AIR GAP BETWEEN BRICK AND WALL
If your gypsum board is still intact we will spray closed cell foam over the top of it at 1 to 2 inches paying special attention to close every crack, gap or space that will allow air flow. The closed cell foam is a high density foam which will create a waterproof, airtight seal. It will hold itself in place for the life of the wall as long as the wall and brick are secure.
SPRAYFOAM WITH MOISTURE PROOF BACKING
The first and most economical way is for us to use a waterproof fabric that is used in walls for fiberglass installation, and staple it onto the sides of the joists all around the inner walls of the house. Once the spray foam is applied it creates a solid hard waterproof backing while leaving the 2 to 3 inch gap behind your wall. This is the most economical way. The following video shows us using the waterproof wall netting in conjunction with the spray foam to create a waterproof, airtight wall on the other side of the 2 inch air cavity.
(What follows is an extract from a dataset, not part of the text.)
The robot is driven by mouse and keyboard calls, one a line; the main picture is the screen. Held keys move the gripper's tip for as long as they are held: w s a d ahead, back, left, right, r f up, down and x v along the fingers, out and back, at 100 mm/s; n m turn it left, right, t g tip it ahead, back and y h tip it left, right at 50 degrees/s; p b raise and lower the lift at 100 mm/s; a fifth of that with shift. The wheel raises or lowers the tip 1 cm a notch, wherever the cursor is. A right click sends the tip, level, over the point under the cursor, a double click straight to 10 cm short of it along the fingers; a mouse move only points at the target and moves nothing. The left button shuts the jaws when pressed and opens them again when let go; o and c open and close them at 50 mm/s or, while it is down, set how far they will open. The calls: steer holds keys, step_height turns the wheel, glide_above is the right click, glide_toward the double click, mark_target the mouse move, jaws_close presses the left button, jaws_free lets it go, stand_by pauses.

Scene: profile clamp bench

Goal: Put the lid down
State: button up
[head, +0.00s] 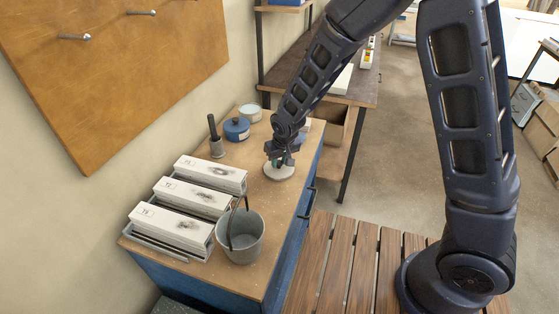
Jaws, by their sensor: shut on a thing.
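My gripper (281,161) points down over the right side of the bench top and is shut on the lid (279,174). The lid is a pale grey round disc under the fingertips. It is at or just above the bench surface; I cannot tell whether it touches. The gripper hides the middle of the lid and its grip point. A blue round pot (236,132) with a dark knob on top stands to the left, beyond the gripper.
The wooden bench top (262,204) also holds an open pale tub (251,114), a grey holder with a dark rod (216,146), several long white boxes (205,198) in a rack and a grey bucket (240,238). Something blue is partly hidden behind my gripper.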

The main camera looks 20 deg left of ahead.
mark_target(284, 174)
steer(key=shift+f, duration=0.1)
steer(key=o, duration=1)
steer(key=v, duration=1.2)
SPRAYFOAM WITH RADIANT BARRIER FOAMBOARD BACKING
The second way we prepare the walls for foaming is to install a ½ inch or ¾ inch Insulated Foam Board between the joists, and spray the foam on top and sides for added insulation. The back of the foam board has a radiant barrier, adding an additional insulating quality. This can make your home like an ice chest holding in cold and hot air. The foam board must be used in all garages to stop the air flow and sealed around the edges with the foam to omit air and moisture flow.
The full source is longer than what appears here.